Sort through the data and copy the lines holding the word "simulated".

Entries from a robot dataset
[Begin]

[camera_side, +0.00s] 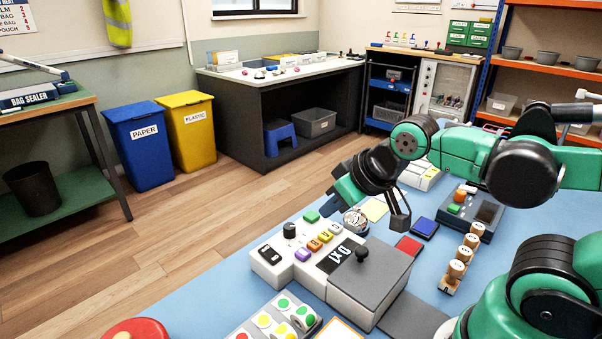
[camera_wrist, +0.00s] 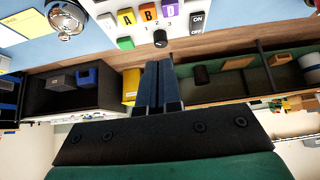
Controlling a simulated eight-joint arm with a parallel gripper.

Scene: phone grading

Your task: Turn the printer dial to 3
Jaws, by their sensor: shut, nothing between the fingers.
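The printer (camera_side: 317,270) is a light box on the blue mat, with lettered coloured buttons, a dark display and an ON/OFF rocker. Its dial (camera_side: 289,230) is a small black knob at the back left corner, beside a green button. The dial also shows in the wrist view (camera_wrist: 160,38), below the lettered buttons.
A silver bell (camera_side: 355,220) stands between the printer and my gripper. A grey lidded box with a black knob (camera_side: 362,256) adjoins the printer's right side. Wooden stamps (camera_side: 457,268), a blue pad (camera_side: 424,228) and a red pad (camera_side: 408,246) lie further right.

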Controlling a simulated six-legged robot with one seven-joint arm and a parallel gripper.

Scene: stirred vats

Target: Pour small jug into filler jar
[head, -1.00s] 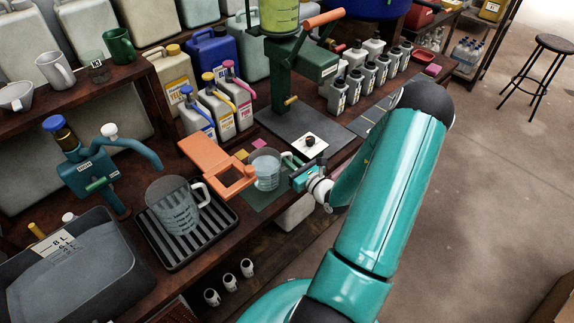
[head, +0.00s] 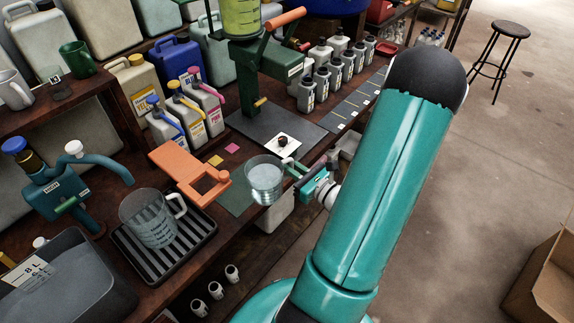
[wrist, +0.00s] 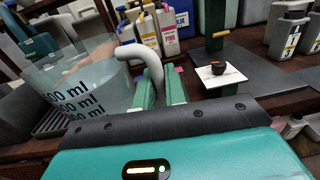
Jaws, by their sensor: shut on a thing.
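The small jug (head: 265,182) is clear, with pale liquid in it, and stands roughly upright. My gripper (head: 293,168) is shut on its handle from the right. In the wrist view the jug (wrist: 85,85) fills the left side with its ml marks, and its white handle (wrist: 145,55) runs between my green fingers (wrist: 162,92). The filler jar (head: 241,17) holds yellow-green liquid on top of the green filler stand (head: 252,65), behind the jug and well above it; its top is cut off.
An orange fork-shaped fixture (head: 190,172) is left of the jug. A larger jug (head: 150,222) stands on a ribbed drip tray (head: 180,255) below the blue-green tap (head: 100,165). Coloured-cap bottles (head: 188,108) and small bottles (head: 330,72) flank the stand. A white card (head: 283,145) lies on the dark plate.

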[End]

SOLUTION FOR THIS PROBLEM
Controlling a simulated eight-joint arm with a parallel gripper.
Controlling a simulated six-legged robot with one seven-joint arm and a parallel gripper.

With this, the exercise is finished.